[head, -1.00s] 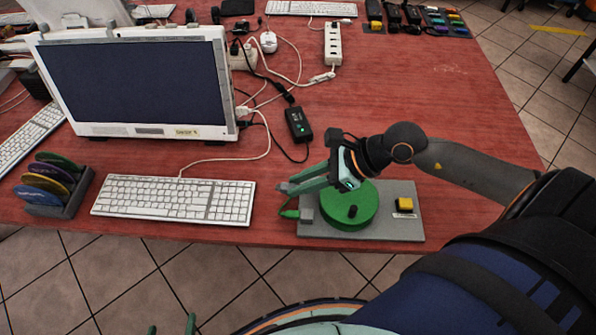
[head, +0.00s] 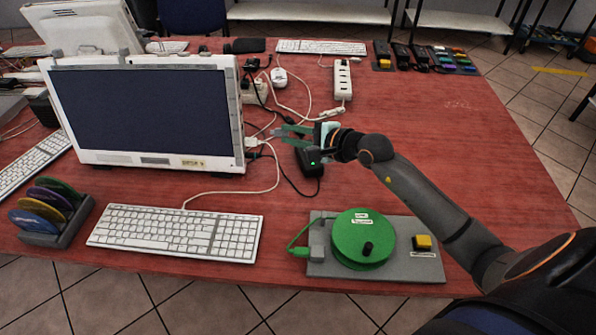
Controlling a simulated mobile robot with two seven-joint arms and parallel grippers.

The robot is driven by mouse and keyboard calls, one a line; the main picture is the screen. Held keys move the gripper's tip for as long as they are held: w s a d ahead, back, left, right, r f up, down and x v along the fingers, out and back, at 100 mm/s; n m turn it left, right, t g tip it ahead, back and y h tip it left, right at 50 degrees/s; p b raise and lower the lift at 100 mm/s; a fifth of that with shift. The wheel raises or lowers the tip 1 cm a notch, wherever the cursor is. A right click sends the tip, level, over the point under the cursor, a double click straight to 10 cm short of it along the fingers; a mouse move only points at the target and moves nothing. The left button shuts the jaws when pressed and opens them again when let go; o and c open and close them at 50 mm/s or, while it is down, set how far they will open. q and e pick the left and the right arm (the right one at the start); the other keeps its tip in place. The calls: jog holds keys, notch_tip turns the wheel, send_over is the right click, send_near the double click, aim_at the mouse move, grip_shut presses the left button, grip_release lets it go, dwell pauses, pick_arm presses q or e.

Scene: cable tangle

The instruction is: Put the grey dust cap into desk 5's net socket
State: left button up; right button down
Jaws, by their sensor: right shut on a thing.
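My right gripper (head: 283,132) is shut at the right side of the white monitor (head: 130,158), above the table. A small grey thing (head: 276,131) shows at its fingertips; it looks like the grey dust cap, but it is too small to be sure. The label (head: 193,163) on the monitor's lower frame is too blurred to read. White plugs (head: 251,142) sit at the monitor's right edge, just left of and below the fingertips. I cannot make out the net socket. My left gripper is not in view.
A black power adapter (head: 309,162) lies under my right gripper, with loose cables around it. A green reel (head: 362,238) on a grey base (head: 400,262) stands at the front right. A white keyboard (head: 175,232) and a disc rack (head: 55,215) lie at the front left.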

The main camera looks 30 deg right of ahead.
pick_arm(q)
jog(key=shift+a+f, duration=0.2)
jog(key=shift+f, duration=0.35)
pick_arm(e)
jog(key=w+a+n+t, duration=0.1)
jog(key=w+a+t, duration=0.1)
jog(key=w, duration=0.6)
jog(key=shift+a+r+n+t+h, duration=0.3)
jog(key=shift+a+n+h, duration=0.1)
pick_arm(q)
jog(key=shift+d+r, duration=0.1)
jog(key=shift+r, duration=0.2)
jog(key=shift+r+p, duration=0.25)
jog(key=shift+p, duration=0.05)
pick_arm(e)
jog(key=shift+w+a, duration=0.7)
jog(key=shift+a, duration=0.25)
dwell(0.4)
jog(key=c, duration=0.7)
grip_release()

__TASK BRIEF__
Every line should be retyped exactly, with the pictures omitted.

__ANSWER FOR THIS EXERCISE__
[head, -1.00s] 
[head, +0.00s] 
Controlling a simulated mobile robot with two seven-joint arms and parallel grippers.

The robot is driven by mouse and keyboard calls, one a line; the main picture is the screen. Held keys move the gripper's tip for as long as they are held: w s a d ahead, back, left, right, r f up, down and x v along the fingers, out and back, at 100 mm/s; n m turn it left, right, t g tip it ahead, back and y h tip it left, right at 50 degrees/s; p b raise and lower the lift at 100 mm/s; a fifth of that with shift. The wheel raises or lowers the tip 1 cm a notch, wherever the cursor is. A right click sends the tip, level, over the point under the cursor, a double click straight to 10 cm short of it along the fingers; a mouse move only points at the target and moves nothing. The left button shuts the jaws when pressed and opens them again when let go; o and c open and close them at 50 mm/s or, while it is down, set how far they will open. q and e pick the left and the right arm (the right one at the start); the other keeps its tip in place. The calls: jog holds keys, notch_tip turns the wheel, send_over is the right click, send_near the double click, aim_at the mouse move, grip_shut presses the left button, grip_release lets it go, dwell pauses, pick_arm presses q or e.

Scene: cable tangle

The instruction is: Put the grey dust cap into desk 5's net socket
State: left button up; right button down
Jaws, by their sensor: right shut on a thing.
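My right gripper (head: 283,132) is shut at the right side of the white monitor (head: 130,158), above the table. A small grey thing (head: 276,131) shows at its fingertips; it looks like the grey dust cap, but it is too small to be sure. The label (head: 193,163) on the monitor's lower frame is too blurred to read. White plugs (head: 251,142) sit at the monitor's right edge, just left of and below the fingertips. I cannot make out the net socket. My left gripper is not in view.
A black power adapter (head: 309,162) lies under my right gripper, with loose cables around it. A green reel (head: 362,238) on a grey base (head: 400,262) stands at the front right. A white keyboard (head: 175,232) and a disc rack (head: 55,215) lie at the front left.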

The main camera looks 30 deg right of ahead.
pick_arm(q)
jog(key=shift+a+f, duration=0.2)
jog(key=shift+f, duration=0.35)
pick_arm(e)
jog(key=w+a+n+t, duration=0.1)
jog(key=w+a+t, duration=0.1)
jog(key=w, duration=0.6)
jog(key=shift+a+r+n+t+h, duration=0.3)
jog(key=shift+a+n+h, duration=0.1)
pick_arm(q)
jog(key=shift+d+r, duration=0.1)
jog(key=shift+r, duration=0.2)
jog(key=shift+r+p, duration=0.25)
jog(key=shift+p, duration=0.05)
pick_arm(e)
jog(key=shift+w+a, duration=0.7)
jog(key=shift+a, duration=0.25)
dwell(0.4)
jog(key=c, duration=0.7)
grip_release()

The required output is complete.